Les recherches abstraites du début du XXème siècle explorent ainsi les équivalences entre couleur et son, dans un va et vient extraordinairement inventif, privilégiant les dispositifs lumineux, tels ceux de Baranoff-Rossiné ou de Stanton Macdonald-Wright. Depuis Klee, avec ses transpositions du langage musical, jusqu'à Mondrian inspiré par les rythmes du jazz, la polyphonie visuelle alimente les recherches picturales. Cette correspondance entre les arts (musique, théâtre, peinture, architecture, cinéma) jouera un rôle important au sein du Futurisme et du Bauhaus.
Mais comme Jean-Yves Bosseur le souligne, la dimension musicale des œuvres plastiques reste alors toutefois simulée, métaphorique, ce qui ne minimise en rien l'importance de l'art musical aux arts plastiques.
Au chapitre sur les correspondances sensorielles dans son ouvrage Musique et Arts plastiques, Jean-Yves Bosseur montre que la plupart des intuitions sur lesquelles se fonderont les futures intersections entre musique et arts visuels sont nées à la fin du XIXème siècle, moment où la classification académique qui divisait les disciplines artistiques en arts de la vue ou arts de l'espace (architecture, sculpture, peinture), arts de l'ouïe ou arts du temps (musique et arts du langage) et arts du mouvement ou arts de synthèse (danse, théâtre, cinéma), se révèle de plus en plus caduque et incapable de rendre compte des profondes mutations que connaît chaque discipline de pensée.
Il insiste sur le fait que plusieurs sens se trouvent concernés par chacune des catégories précédemment citées et que, par conséquent, toute tentative systématique de classement est inopérante dans les faits.5
À la fin du XIXème siècle, l'intérêt des artistes s'amplifie pour le concept de Gesamtkunstwerk développé par Wagner. On assiste à la conception synthétique, de claviers de couleurs, d'associations multiples de sons et d'images, comme en témoignent les recherches de Baranoff-Rossiné.
L'esthétique de Scriabine est marquée par la quête d'une transcendance à laquelle doit contribuer la communion de tous les arts. C'est vers l'union mystique dans l'Un que celui-ci oriente sa démarche spirituelle. L'œuvre d'art synthétique, qui ferait appel à toutes les sensations, serait la seule capable de témoigner de la sympathie naturelle des choses, du fait que tout est vibration et que dans cette vibration originelle commune à tout phénomène se dissimule la cohésion parfaite.
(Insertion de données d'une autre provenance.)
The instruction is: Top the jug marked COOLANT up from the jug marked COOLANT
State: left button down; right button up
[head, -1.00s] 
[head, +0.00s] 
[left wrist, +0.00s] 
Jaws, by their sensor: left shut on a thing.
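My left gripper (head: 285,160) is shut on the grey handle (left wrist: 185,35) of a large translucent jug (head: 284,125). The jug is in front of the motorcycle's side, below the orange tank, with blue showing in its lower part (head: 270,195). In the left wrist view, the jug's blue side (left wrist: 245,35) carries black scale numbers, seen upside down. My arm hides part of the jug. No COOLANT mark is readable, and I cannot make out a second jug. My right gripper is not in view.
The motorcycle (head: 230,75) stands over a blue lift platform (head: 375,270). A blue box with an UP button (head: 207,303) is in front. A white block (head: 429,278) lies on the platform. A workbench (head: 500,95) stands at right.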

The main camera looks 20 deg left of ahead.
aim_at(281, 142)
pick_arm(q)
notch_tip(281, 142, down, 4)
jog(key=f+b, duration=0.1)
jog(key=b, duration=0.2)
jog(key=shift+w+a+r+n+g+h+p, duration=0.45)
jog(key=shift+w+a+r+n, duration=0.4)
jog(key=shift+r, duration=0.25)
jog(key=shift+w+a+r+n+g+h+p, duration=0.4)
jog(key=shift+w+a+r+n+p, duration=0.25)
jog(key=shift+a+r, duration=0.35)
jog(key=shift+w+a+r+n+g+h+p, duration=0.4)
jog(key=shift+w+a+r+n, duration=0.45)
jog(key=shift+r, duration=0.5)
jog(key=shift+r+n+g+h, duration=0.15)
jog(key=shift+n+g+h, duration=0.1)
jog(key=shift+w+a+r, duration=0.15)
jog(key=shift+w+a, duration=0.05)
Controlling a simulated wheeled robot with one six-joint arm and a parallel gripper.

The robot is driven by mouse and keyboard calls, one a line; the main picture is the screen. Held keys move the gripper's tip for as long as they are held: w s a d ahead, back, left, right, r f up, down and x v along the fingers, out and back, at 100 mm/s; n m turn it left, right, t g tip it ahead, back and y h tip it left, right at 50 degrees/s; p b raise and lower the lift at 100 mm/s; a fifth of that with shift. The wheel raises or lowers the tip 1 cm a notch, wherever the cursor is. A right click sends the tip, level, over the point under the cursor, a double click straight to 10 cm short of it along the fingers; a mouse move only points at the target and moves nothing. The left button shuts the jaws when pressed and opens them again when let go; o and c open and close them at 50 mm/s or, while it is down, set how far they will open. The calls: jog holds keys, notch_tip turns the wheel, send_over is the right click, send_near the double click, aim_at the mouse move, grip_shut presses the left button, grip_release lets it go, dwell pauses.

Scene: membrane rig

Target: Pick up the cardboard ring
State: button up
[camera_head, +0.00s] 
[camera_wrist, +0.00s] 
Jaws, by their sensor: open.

« Le monde est un système de correspondances à la fois immobile à chaque instant donné et se
transformant inlassablement dans le temps. » Écrit-il dans son journal.6
b) Musique et abstraction picturale.
Les recherches sur la propriété de résonance de la couleur dans la première décennie du XXème siècle sont accompagnées de la naissance de l'abstraction. On assiste à l'étude approfondie des correspondances entre la couleur et le son, dans le but d'aboutir à une connaissance des lois chromatiques qui puissent s'apparenter à la théorie de l'harmonie en musique.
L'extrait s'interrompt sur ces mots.